Jabari was also involved in a three-day workshop in the end of 2013, in memory of the revolution. Street artists from all over the world came to the town to put colour on its grey surfaces and offer workshops on hip-hop, street dance, photography and graffiti, something they would give the city’s youth hope. “The youth I have met in Kasserine are full of energy, which is why I want to continue these kinds of initiatives,” Jabari said.
Nidaa Tounes win
Ahead of Tunisia’s October parliamentary elections, Interim President Mehdi Jomaa announced that intelligence drawn from detainees in the country’s prisons revealed that militant groups including Ansar al-Sharia and AQIM in the Chaambi mountains were planning to attack during the elections.
Despite the warnings, the elections passed without a hitch or attack with Nidaa Tounes securing the majority of votes in the Kasserine governorate, beating out Ennahda.
But as the presidential vote on 14 December approaches, analysts warn that the parliamentary outcome could draw further attacks from Mount Chaambi.
“The victory of a secular party, Nidaa Tounes, in last month’s parliamentary elections, could heighten the risk of religious violence,” Wolf said. “Many radical Islamists already considered Ennahdha as ‘un-Islamic’ but secular parties are certainly even bigger adversaries to them.”
In the long term, said Wolf, combating militants in the mountains will require the state to take a comprehensive approach in the area, including focusing on educational programmes and, perhaps mostly importantly, responding to “the socioeconomic marginalization of wide sectors of the population”.

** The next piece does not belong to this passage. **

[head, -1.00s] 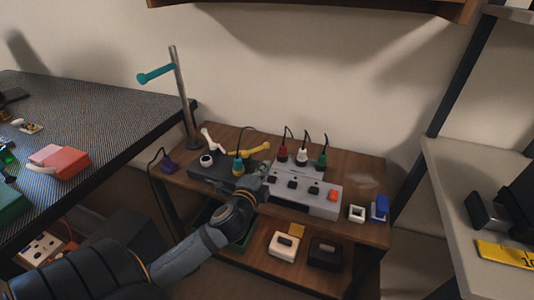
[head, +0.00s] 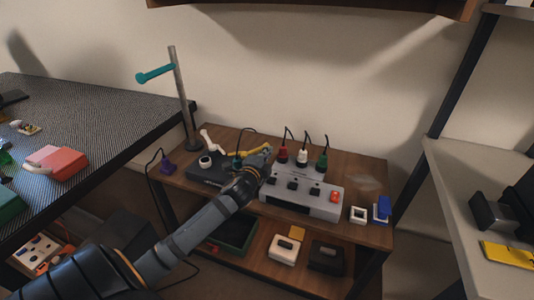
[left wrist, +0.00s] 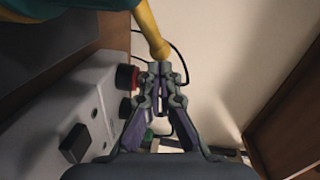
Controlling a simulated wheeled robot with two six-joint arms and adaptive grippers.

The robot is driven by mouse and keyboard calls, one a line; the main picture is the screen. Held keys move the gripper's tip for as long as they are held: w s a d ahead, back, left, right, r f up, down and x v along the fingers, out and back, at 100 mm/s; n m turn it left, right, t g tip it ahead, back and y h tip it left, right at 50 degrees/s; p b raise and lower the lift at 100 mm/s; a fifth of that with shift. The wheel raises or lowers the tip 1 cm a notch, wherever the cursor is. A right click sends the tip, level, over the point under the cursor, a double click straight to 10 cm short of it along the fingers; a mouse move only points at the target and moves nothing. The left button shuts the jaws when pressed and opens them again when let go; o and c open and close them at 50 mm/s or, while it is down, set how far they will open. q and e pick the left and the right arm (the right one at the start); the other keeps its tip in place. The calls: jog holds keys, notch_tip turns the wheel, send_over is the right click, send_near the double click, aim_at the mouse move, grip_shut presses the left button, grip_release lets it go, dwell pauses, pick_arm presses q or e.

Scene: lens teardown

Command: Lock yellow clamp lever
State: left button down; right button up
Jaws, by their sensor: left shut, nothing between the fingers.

Despite helicopter hovering and distant night bombings, constantly reminding the city’s residents of the troubles in the mountain, life in Kasserine must go on.
“People in Kasserine are not afraid, they are brave,” explained Rabiaa Najlaoui, a Nidaa Tounes politician born in Kasserine.
“When I am in Tunis and see all media coverage, I believe that it is a huge problem,” Najlaoui said, “but then I go back home and I see the hope in the eyes of the people even though they are socially and economically in a very bad situation.”